Thanks, I'll give it a try after reading several articles on choosing diodes.

Last question:

I'm calculating around 40 amps of current with the half wave rectifier due to my armature resistance of only 1.5 ohms, is that in the ballpark? That is so far above the 1.2a rating of 29 gauge wire so besides the switch issue that seems like a quick fry job of the armature and overheating the 18 gauge chassis wiring.

I must have goofed somewhere or maybe I should use a combo of the diode and resistor.

 

I'm calculating around 40 amps of current with the half wave rectifier due to my armature resistance of only 1.5 ohms, is that in the ballpark?

That world be the stall current when run from pure DC. The inductance swamps the DC resistance with a half rectified voltage.

Also, when motor is turning, it sees a much lower voltage due to back EMF.

 

That world be the stall current when run from pure DC. The inductance swamps the DC resistance with a half rectified voltage.

Also, when motor is turning, it sees a much lower voltage due to back EMF.

Thanks again for your help, I've read about inrush current and back EMF before and just read about stall current so I actually understand your answer to some extent.

 

If you have enough turns of wire then it should run fairly well with the half-wave rectifier arrangement. Certainly there will be a reduction in the torque, no telling how much, though.

 

If you have enough turns of wire then it should run fairly well with the half-wave rectifier arrangement. Certainly there will be a reduction in the torque, no telling how much, though.
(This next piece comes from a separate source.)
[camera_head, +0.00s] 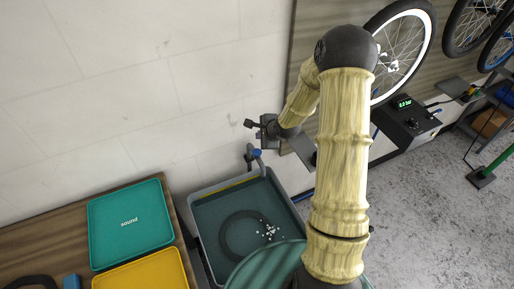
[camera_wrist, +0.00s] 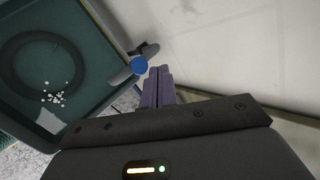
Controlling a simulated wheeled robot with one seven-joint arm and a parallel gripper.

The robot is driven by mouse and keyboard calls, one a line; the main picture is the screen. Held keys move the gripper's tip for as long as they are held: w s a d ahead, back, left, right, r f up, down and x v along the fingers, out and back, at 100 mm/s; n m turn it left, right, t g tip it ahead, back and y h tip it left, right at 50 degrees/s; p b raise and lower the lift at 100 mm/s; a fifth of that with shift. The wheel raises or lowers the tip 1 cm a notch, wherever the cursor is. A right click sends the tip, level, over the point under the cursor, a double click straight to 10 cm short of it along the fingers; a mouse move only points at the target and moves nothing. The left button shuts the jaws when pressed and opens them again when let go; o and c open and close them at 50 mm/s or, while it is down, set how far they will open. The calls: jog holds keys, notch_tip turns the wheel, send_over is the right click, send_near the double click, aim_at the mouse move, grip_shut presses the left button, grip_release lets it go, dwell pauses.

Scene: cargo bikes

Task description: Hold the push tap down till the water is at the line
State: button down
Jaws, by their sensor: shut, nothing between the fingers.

Thanks for your reply. I originally did a trial with a few slots using 30 loops but although it looked like I could finish with that many (accounting for doubling per slot once I was done) I decided to go with 20. Unfortunately the slots don't look as full as they probably should be but once I test it under load I'll know if it's adequate or not.

 

There may also be excessive sparking and too much heat. But for really short bursts in a coffee grinder like mine, probably like yours, heating for just a few seconds is not a problem. Just allow a bit of cooling time.